__PROMPT__: Take the line that contains "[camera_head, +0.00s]" and all lines after it, up to and including the last line of the data, and write them out exactly; nothing else belongs in the answer.

__DATA EXTRACT__:
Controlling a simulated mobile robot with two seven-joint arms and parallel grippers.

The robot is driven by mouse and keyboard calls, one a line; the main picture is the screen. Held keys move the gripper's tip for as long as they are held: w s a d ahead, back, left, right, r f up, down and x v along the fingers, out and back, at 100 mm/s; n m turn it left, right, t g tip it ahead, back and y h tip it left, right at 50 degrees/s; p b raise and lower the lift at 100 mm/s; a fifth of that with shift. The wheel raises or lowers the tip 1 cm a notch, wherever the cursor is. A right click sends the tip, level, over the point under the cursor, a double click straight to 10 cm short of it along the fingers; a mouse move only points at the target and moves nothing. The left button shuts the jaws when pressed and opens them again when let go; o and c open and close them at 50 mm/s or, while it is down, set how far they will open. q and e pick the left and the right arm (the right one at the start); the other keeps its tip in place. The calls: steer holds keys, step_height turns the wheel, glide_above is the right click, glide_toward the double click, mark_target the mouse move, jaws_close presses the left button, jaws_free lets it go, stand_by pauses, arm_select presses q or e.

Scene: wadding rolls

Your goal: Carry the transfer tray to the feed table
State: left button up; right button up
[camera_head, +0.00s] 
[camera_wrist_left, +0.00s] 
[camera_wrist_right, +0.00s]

__FINISHED EXERCISE__:
[camera_head, +0.00s] 
[camera_wrist_left, +0.00s] 
[camera_wrist_right, +0.00s]

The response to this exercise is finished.